:: Written task ::
Will you extract the entries word for word? Images should not appear in the copy.
····················
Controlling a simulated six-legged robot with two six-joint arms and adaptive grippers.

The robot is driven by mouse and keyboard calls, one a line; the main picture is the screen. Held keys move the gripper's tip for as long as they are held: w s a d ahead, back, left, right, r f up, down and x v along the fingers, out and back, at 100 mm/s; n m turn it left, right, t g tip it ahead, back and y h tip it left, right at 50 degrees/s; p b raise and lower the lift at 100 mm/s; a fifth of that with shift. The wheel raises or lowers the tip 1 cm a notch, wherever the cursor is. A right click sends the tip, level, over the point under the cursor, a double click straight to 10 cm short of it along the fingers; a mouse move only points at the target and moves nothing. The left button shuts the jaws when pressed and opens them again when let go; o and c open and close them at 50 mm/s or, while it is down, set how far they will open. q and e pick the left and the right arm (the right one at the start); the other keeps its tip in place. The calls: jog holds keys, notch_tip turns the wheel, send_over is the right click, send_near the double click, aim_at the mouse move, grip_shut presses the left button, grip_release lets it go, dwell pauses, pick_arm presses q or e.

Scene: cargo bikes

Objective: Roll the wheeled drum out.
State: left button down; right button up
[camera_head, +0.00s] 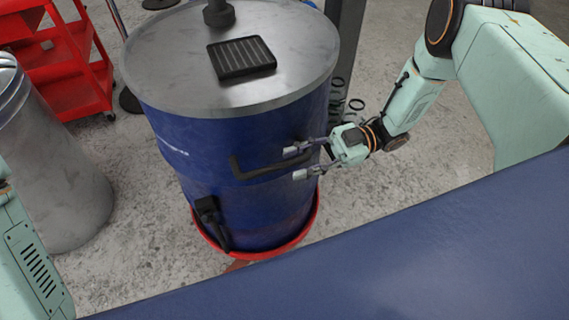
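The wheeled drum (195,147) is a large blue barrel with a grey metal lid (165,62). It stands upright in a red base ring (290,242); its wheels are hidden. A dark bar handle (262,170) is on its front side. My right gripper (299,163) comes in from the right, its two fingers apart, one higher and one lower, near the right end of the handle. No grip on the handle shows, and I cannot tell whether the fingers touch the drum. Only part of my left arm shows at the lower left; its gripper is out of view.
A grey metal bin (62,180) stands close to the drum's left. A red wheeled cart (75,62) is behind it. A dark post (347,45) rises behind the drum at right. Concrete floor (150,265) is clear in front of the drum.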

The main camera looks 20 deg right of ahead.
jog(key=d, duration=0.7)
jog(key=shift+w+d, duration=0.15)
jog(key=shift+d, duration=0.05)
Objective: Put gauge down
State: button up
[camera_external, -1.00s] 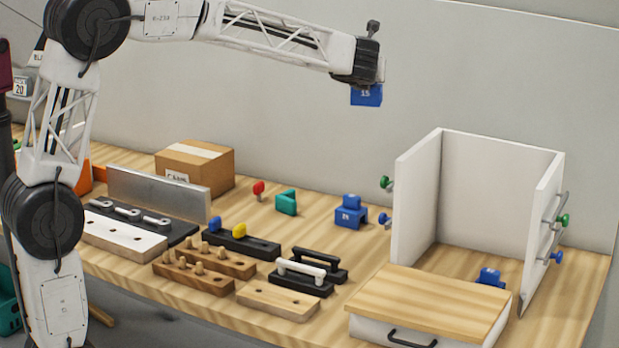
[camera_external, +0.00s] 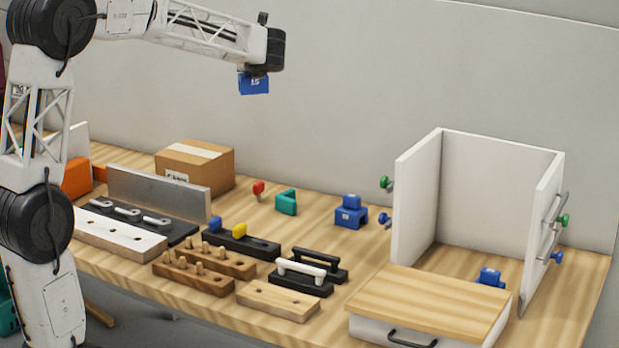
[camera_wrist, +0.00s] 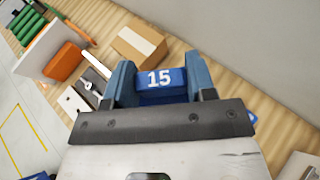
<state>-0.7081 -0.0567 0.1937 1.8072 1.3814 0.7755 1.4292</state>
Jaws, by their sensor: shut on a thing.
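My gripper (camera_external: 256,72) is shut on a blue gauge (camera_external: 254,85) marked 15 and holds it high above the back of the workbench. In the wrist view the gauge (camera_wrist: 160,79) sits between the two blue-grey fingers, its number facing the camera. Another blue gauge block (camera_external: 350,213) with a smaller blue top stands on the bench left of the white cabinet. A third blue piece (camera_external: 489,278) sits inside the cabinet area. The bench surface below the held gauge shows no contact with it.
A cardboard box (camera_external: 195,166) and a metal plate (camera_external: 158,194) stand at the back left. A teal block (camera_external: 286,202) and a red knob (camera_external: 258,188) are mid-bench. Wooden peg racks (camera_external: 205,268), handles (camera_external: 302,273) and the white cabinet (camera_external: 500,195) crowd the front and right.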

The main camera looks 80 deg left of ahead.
····················
:: Solution for this exercise ::
Controlling a simulated six-legged robot with two six-joint arms and adaptive grippers.

The robot is driven by mouse and keyboard calls, one a line; the main picture is the screen. Held keys move the gripper's tip for as long as they are held: w s a d ahead, back, left, right, r f up, down and x v along the fingers, out and back, at 100 mm/s; n m turn it left, right, t g tip it ahead, back and y h tip it left, right at 50 degrees/s; p b raise and lower the lift at 100 mm/s; a fifth of that with shift. The wheel raises or lowers the tip 1 cm a notch, wherever the cursor is. A right click sends the tip, level, over the point under the cursor, a double click straight to 10 cm short of it along the fingers; a mouse move only points at the target and moves nothing. The left button shuts the jaws when pressed and opens them again when let go; o and c open and close them at 50 mm/s or, while it is down, set how far they will open. q and e pick the left and the right arm (the right one at the start); the other keeps its tip in place. The calls: jog holds keys, notch_tip turns the wheel, send_over is the right click, send_near the double click, aim_at the mouse move, grip_shut presses the left button, grip_release lets it go, dwell pauses, pick_arm presses q or e.

Scene: cargo bikes

Objective: Roll the wheeled drum out.
State: left button down; right button up
[camera_head, +0.00s] 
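The wheeled drum (195,147) is a large blue barrel with a grey metal lid (165,62). It stands upright in a red base ring (290,242); its wheels are hidden. A dark bar handle (262,170) is on its front side. My right gripper (299,163) comes in from the right, its two fingers apart, one higher and one lower, near the right end of the handle. No grip on the handle shows, and I cannot tell whether the fingers touch the drum. Only part of my left arm shows at the lower left; its gripper is out of view.
A grey metal bin (62,180) stands close to the drum's left. A red wheeled cart (75,62) is behind it. A dark post (347,45) rises behind the drum at right. Concrete floor (150,265) is clear in front of the drum.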

The main camera looks 20 deg right of ahead.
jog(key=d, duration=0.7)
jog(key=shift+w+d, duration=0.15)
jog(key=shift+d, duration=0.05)
Objective: Put gauge down
State: button up
[camera_external, -1.00s] 
[camera_external, +0.00s] 
[camera_wrist, +0.00s] 
<state>-0.7081 -0.0567 0.1937 1.8072 1.3814 0.7755 1.4292</state>
Jaws, by their sensor: shut on a thing.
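My gripper (camera_external: 256,72) is shut on a blue gauge (camera_external: 254,85) marked 15 and holds it high above the back of the workbench. In the wrist view the gauge (camera_wrist: 160,79) sits between the two blue-grey fingers, its number facing the camera. Another blue gauge block (camera_external: 350,213) with a smaller blue top stands on the bench left of the white cabinet. A third blue piece (camera_external: 489,278) sits inside the cabinet area. The bench surface below the held gauge shows no contact with it.
A cardboard box (camera_external: 195,166) and a metal plate (camera_external: 158,194) stand at the back left. A teal block (camera_external: 286,202) and a red knob (camera_external: 258,188) are mid-bench. Wooden peg racks (camera_external: 205,268), handles (camera_external: 302,273) and the white cabinet (camera_external: 500,195) crowd the front and right.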

The main camera looks 80 deg left of ahead.

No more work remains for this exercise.